- [What is asked]
Pick every line with "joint" from the material below.

- [Entries shown]
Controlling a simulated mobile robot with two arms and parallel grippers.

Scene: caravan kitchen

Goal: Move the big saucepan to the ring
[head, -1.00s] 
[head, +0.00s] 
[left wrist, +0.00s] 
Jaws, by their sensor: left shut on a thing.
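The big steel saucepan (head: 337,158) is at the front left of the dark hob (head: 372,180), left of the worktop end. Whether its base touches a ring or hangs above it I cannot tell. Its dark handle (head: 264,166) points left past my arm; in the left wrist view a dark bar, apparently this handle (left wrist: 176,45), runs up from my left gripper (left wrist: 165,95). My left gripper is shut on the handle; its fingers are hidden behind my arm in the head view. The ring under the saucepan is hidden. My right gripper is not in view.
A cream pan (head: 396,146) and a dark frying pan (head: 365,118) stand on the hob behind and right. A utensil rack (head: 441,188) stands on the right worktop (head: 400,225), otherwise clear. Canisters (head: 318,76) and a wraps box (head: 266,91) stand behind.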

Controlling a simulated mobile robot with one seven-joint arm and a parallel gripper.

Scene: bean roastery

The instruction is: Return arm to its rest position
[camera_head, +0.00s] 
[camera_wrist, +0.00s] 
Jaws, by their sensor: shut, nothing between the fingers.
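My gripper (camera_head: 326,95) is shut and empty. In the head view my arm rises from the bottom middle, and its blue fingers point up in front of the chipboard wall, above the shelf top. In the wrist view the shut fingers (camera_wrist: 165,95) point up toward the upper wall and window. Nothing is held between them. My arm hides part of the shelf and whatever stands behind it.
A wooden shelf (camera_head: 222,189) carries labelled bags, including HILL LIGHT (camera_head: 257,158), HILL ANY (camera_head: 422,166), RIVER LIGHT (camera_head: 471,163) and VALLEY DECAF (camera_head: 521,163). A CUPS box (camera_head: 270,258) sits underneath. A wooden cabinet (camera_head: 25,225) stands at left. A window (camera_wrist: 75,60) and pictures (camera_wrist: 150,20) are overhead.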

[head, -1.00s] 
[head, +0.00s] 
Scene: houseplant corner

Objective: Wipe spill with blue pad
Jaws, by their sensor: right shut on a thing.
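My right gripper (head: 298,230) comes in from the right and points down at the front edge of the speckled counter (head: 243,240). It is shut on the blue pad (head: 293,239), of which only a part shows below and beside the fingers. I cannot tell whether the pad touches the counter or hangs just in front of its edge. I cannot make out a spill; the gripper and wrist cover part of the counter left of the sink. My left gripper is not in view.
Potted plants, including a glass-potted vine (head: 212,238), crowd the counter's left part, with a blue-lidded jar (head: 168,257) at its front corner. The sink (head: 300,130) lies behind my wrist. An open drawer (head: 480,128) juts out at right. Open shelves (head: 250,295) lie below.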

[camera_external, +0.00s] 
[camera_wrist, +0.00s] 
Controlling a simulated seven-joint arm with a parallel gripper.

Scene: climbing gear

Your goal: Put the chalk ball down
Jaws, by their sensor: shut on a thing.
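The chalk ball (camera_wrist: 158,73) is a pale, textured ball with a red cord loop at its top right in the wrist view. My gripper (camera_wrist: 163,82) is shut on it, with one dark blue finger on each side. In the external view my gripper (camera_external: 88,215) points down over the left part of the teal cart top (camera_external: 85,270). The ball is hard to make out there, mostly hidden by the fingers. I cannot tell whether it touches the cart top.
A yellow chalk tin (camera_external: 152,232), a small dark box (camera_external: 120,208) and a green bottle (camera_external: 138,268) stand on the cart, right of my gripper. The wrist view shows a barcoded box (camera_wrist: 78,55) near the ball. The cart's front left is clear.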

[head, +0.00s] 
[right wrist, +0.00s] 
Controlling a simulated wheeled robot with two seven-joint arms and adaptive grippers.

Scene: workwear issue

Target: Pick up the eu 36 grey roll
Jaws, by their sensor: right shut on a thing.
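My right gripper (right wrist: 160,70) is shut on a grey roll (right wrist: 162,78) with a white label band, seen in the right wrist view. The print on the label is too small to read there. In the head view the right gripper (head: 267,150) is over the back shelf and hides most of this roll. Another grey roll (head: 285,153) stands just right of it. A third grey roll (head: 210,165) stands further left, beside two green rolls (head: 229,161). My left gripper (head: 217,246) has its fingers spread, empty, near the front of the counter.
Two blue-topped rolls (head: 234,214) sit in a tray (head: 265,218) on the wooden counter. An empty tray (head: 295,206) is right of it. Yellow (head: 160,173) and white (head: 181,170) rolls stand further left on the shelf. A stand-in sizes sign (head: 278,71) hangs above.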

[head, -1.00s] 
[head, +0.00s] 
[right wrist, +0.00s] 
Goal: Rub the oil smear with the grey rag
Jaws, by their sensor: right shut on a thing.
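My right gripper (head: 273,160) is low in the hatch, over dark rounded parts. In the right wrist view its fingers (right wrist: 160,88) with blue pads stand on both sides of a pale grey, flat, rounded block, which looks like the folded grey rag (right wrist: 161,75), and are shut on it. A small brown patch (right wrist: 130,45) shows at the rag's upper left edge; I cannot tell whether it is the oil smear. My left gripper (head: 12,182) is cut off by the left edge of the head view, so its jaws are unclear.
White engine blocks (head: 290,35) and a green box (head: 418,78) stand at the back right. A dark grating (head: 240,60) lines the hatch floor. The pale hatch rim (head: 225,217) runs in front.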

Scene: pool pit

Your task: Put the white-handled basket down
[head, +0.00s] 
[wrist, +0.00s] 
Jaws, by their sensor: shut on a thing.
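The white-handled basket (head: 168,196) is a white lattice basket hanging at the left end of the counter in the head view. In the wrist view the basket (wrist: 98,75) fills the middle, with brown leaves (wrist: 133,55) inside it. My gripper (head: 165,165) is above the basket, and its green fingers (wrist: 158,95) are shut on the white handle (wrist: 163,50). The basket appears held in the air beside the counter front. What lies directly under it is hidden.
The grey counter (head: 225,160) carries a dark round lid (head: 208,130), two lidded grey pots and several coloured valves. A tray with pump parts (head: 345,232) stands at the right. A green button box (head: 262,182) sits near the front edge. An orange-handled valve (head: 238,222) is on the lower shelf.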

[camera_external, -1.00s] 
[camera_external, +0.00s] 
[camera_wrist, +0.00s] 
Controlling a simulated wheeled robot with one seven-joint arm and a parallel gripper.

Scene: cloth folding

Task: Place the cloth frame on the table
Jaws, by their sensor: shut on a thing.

- [Solution for this exercise]
Controlling a simulated mobile robot with one seven-joint arm and a parallel gripper.
Controlling a simulated seven-joint arm with a parallel gripper.
Controlling a simulated wheeled robot with two seven-joint arms and adaptive grippers.
Controlling a simulated wheeled robot with one seven-joint arm and a parallel gripper.

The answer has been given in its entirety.